Impressae. Women Printers in Early Modern Antwerp, Leuven and Douai
Impressae. Women Printers in Early Modern Antwerp, Leuven and Douai
This project reconstructs the lives and work of women printers in Antwerp, Leuven and Douai during the sixteenth and seventeenth centuries, providing users with information about kinship and commercial networks, printing houses and rare books.
Books of Duchesses: Mapping Women Book Owners in Francophone Europe, 1350-1550
Books of Duchesses – Mapping Women Book Owners in Francophone Europe, 1350-1550
This project collects, organizes, and presents data related to late-medieval and early modern laywomen and their books. Through an interactive map of Europe, users are able to visualize networks of manuscripts, texts, and readers and explore the libraries and peregrinations of women book owners.
The data collected in the project has the potential to shift scholarly paradigms by challenging narratives of national literary history and uncovering the active role played by women in creating, consuming literary and material culture and in circulating texts across national, geographic, and generational borders.

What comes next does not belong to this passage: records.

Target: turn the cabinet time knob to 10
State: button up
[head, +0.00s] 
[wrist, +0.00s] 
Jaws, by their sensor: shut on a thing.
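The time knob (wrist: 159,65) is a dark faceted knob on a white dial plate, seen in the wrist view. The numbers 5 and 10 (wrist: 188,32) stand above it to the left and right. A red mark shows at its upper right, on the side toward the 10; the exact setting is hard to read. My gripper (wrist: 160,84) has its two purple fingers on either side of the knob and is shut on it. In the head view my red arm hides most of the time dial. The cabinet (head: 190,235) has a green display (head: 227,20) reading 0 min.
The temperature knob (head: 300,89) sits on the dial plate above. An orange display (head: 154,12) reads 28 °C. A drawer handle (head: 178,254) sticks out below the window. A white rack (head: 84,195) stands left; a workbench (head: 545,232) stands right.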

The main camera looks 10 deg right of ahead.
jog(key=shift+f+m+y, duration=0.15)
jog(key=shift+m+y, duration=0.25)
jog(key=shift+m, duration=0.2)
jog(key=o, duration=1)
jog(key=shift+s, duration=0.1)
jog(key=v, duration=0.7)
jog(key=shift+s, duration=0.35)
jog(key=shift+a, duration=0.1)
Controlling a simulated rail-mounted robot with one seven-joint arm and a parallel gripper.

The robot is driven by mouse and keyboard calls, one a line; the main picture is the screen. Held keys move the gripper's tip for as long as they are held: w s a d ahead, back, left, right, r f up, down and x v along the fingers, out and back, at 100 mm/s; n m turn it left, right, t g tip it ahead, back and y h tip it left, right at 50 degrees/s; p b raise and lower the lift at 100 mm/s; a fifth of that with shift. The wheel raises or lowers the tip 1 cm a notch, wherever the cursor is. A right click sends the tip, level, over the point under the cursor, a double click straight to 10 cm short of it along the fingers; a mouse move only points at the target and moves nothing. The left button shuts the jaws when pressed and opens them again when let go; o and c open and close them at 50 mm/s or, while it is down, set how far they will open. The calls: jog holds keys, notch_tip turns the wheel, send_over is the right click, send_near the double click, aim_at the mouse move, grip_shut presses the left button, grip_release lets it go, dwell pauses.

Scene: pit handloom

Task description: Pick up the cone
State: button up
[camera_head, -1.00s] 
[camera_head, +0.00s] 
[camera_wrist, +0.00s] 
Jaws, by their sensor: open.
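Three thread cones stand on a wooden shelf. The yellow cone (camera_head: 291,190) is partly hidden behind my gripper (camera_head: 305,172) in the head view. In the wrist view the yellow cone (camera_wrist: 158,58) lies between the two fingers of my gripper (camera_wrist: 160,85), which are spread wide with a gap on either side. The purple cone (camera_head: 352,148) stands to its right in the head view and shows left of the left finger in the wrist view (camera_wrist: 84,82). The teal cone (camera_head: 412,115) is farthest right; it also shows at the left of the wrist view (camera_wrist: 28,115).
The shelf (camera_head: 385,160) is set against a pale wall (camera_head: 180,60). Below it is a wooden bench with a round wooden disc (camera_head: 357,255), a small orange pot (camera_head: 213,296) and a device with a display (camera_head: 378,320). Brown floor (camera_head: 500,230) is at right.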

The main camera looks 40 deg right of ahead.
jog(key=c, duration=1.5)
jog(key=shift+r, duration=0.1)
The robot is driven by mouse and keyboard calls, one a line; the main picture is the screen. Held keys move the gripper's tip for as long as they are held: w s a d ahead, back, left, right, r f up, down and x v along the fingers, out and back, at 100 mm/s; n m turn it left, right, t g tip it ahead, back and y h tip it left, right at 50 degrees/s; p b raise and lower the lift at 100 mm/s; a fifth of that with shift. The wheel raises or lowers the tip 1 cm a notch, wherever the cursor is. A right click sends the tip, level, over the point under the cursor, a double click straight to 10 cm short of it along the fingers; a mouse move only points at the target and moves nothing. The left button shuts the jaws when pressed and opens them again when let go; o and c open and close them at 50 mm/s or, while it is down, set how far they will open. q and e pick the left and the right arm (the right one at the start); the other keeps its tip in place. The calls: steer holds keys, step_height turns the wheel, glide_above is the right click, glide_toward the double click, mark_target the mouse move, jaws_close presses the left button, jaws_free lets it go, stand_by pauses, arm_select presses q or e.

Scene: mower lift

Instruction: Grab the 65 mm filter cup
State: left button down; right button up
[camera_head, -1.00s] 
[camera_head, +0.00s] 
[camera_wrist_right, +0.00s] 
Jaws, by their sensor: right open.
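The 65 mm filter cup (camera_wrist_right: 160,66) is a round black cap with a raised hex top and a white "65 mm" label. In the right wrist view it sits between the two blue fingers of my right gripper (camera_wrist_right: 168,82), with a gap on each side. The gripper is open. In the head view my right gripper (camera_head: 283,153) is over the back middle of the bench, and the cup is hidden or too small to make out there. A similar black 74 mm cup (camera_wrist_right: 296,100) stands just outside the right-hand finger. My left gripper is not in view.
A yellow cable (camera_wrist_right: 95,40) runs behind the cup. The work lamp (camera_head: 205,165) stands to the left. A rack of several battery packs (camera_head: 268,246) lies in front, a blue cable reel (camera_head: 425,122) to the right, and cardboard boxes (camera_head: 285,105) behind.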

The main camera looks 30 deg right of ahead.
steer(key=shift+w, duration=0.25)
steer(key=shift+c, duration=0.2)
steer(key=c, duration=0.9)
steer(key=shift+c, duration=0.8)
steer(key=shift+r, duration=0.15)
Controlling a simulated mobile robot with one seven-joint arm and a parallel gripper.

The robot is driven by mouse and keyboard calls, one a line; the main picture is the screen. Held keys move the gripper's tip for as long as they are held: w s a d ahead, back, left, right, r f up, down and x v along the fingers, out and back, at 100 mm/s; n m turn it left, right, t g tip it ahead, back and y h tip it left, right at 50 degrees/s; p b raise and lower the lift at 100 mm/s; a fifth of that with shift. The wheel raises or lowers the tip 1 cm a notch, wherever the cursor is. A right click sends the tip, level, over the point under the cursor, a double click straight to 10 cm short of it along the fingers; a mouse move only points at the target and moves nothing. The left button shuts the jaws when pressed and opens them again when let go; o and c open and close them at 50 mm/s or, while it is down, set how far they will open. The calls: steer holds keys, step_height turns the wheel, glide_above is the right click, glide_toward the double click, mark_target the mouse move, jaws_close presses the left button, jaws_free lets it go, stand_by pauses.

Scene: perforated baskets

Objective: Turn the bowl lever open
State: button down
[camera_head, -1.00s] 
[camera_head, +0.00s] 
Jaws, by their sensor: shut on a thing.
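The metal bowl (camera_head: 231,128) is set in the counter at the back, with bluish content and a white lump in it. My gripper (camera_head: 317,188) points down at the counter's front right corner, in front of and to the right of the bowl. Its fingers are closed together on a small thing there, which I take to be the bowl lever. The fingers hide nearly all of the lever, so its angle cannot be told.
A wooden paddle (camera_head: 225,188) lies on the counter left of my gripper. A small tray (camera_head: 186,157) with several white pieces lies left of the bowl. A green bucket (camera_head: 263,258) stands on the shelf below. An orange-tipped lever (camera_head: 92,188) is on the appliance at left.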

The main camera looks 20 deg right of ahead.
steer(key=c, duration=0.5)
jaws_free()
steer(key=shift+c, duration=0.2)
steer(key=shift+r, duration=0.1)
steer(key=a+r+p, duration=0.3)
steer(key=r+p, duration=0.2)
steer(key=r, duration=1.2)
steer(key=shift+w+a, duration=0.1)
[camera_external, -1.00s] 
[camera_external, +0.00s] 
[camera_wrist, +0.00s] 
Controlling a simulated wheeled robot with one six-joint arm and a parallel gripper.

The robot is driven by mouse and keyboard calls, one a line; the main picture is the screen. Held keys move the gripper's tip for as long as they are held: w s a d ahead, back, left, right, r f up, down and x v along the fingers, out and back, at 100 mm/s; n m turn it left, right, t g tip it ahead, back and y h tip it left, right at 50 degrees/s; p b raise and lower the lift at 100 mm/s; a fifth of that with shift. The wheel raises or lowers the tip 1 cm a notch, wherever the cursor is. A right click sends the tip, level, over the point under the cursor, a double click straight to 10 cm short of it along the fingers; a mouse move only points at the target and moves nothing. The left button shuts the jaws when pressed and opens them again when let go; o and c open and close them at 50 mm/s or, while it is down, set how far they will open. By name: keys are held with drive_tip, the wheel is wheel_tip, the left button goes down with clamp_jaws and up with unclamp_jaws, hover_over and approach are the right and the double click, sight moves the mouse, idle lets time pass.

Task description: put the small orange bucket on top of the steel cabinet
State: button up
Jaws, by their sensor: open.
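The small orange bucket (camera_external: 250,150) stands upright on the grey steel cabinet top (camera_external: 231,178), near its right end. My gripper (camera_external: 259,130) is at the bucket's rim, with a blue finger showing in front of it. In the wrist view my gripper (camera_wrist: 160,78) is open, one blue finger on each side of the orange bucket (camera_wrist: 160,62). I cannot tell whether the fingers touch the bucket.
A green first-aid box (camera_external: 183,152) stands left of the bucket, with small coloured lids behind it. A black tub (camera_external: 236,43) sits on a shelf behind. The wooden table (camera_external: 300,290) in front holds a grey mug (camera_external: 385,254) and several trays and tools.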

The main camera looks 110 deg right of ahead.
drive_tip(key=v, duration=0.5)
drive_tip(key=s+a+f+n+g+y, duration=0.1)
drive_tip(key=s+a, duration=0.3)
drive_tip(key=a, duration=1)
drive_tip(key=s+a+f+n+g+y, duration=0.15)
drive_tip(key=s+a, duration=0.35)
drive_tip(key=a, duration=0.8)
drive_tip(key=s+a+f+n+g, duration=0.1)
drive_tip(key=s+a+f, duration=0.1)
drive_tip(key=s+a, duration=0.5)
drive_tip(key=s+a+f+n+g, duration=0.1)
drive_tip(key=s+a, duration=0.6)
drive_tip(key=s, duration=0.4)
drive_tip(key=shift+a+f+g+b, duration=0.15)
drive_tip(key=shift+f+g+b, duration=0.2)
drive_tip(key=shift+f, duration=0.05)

Circulation of Knowledge and Learned Practices in the 17thc-Dutch Republic
Circulation of Knowledge and Learned Practices in the 17thc-Dutch Republic
The project aims to explore and visualize how knowledge circulated during the booming scientific revolution of the 17th-century. The CKCC project built a web application called ePistolarium. With this application researchers can browse and analyze around 20,000 letters that were written by and sent to 17th century scholars who lived in the Dutch Republic. Moreover, the ePistolarium enables visualizations of geographical, time-based, social network and co-citation inquiries.
Cives Veneciarum
This is a database of some 3,600 citizenship privileges conferred on some 4,000 immigrants to Venice, from the twelfth century (one case) to the year 1500. The search program is easy to use; an introduction to the database is Reinhold C. Mueller’s Immigrazione e cittadinanza nella Venezia medievale, Deputazione di Storia Patria per le Venezie 1, Rome: Viella, 2010.
Marrying Cultures
This HERA-funded project investigated the role of foreign consorts as agents, instruments or catalysts of cultural and dynastic transfer in early modern Europe (1500-1800). The consorts studied were chosen because they revealed cultural synergies between northern (Denmark, Sweden, Finland, Germany, Britain), eastern (Poland-Lithuania), and southern (Italy, Spain, Portugal) Europe and that enabled them to interrogate modern notions of centre and periphery, nationhood and dynastic.
Emblematica Online
Emblematica Online draws from the most important collections of emblematica worldwide. It is hosted by the University of Illinois at Urbana-Champaign, and its founding partner is the Herzog August Bibliothek, Wolfenbüttel. Contributing partners include Glasgow University Library and Utrecht University, which contributed both book- and emblem-level data. Additional contributors include the Getty Research Institute Library, Newberry Libaray, and Duke University Library, both of which contributed book-level information. Scholars can freely access 1,406 full digital facsimiles of these rare books as well as search for individual emblems across collections.